Determine how many lines include the string "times". Output that number only.

Given entries
——————————

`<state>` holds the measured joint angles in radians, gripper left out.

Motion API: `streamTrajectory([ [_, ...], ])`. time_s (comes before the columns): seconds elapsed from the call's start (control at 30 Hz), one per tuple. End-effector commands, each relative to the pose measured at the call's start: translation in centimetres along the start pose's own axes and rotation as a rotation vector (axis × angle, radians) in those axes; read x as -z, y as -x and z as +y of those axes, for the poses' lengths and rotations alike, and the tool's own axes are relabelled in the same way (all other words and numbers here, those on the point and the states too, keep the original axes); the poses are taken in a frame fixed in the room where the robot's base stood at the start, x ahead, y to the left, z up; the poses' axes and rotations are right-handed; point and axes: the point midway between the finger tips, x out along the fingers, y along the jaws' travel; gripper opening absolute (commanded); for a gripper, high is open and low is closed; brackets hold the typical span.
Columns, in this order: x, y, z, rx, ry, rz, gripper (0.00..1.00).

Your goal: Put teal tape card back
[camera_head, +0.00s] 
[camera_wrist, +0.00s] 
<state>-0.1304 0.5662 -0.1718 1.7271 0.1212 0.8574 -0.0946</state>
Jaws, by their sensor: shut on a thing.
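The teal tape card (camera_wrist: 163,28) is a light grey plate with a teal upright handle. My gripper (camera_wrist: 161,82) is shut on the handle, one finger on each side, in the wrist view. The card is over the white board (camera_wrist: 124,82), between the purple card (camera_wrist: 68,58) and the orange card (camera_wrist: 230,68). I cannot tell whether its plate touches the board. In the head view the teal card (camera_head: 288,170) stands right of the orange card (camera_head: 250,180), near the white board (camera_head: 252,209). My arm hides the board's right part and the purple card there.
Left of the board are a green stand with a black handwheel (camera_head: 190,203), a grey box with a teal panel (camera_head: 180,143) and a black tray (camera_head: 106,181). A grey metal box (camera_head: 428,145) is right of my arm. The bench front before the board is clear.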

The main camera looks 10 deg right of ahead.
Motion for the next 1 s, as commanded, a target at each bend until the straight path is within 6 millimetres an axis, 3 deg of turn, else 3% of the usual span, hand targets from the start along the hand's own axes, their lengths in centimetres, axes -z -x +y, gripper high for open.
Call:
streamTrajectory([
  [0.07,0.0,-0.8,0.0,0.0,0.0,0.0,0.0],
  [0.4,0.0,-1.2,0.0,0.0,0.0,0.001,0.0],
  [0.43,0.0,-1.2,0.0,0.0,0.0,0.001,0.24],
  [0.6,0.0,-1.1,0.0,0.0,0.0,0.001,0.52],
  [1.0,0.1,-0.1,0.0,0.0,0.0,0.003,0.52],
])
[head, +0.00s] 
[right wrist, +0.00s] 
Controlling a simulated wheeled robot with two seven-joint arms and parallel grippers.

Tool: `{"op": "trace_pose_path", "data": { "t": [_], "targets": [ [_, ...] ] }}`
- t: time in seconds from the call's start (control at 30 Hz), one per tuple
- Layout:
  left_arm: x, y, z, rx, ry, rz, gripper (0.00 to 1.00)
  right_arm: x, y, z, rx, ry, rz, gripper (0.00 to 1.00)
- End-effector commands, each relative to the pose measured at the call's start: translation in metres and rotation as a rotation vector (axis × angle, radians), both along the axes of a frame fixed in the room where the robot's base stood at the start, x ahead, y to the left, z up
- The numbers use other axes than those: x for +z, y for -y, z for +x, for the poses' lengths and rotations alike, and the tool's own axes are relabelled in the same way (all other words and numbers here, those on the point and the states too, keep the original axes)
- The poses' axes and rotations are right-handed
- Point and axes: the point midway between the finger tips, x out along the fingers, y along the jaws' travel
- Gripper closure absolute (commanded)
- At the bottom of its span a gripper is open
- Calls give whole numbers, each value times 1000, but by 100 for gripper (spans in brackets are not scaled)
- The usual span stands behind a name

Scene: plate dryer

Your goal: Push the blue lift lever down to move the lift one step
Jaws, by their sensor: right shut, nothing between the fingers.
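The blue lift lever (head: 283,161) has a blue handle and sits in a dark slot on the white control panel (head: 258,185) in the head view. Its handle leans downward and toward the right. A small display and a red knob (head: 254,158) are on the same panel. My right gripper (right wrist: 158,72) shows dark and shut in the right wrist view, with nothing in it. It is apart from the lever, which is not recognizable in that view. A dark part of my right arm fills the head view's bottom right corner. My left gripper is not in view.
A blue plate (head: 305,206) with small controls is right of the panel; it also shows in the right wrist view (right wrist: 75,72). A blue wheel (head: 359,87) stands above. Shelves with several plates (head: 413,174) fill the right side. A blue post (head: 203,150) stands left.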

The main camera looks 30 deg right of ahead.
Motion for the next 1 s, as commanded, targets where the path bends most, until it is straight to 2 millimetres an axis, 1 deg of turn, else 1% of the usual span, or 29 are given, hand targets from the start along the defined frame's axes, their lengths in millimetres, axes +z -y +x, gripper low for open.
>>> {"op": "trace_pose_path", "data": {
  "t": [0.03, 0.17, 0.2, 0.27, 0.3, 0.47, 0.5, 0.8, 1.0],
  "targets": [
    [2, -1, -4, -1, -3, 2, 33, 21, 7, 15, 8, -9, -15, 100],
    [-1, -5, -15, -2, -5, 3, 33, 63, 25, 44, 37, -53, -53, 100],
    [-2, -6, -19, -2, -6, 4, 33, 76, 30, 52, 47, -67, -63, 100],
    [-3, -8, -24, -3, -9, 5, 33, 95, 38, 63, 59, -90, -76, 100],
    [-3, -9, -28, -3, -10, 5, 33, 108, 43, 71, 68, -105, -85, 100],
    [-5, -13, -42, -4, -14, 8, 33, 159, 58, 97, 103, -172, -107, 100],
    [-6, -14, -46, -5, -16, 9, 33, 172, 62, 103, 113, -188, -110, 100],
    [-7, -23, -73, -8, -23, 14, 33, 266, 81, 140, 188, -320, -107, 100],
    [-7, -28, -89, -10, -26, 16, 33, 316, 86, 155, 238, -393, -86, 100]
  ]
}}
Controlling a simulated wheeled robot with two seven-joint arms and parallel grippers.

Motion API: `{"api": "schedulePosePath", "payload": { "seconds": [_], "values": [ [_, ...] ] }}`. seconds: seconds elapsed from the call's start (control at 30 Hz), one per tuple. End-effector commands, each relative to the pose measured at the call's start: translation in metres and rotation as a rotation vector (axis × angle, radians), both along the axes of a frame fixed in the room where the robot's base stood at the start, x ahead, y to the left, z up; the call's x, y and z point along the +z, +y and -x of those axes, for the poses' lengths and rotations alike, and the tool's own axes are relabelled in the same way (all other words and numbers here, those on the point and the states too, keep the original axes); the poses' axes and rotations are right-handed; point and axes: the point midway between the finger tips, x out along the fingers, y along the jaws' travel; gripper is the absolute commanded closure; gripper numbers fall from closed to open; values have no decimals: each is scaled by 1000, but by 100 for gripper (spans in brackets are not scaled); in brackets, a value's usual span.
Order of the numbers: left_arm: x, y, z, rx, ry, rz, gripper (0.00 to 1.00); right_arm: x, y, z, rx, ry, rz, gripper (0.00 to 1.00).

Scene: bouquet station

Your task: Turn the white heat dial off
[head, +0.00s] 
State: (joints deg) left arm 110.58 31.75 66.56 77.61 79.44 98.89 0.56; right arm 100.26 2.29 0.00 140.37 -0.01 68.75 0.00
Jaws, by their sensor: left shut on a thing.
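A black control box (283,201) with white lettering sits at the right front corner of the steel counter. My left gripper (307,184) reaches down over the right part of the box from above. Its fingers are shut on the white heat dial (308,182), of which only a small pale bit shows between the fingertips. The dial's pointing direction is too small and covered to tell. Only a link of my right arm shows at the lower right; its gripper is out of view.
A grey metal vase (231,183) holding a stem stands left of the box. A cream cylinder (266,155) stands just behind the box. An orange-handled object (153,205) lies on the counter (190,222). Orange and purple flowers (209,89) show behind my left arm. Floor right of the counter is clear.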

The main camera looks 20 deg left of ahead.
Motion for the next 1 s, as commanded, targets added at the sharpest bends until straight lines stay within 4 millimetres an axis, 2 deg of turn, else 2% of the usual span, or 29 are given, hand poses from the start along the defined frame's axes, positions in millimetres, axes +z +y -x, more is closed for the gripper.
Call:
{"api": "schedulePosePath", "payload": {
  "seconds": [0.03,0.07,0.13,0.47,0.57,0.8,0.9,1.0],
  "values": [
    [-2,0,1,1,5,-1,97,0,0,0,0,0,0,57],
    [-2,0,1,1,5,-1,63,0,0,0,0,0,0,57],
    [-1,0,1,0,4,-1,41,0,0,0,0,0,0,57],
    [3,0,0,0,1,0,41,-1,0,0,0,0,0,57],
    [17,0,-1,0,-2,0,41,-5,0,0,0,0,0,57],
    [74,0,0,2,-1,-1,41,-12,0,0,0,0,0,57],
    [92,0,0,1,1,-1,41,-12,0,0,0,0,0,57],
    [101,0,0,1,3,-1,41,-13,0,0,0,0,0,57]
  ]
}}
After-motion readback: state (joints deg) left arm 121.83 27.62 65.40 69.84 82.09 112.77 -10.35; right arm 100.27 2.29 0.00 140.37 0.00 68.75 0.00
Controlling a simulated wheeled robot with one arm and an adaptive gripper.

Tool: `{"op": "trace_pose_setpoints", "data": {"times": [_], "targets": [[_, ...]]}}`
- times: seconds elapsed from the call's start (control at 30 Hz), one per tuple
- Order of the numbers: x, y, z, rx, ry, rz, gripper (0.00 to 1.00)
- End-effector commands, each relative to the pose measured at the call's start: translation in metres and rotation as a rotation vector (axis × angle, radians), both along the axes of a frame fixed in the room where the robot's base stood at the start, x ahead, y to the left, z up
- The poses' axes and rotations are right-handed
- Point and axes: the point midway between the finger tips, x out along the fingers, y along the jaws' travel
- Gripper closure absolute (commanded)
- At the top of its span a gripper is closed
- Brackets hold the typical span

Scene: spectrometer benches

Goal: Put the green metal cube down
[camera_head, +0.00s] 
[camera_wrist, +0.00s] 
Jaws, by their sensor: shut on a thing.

——————————

Response to the exercise
3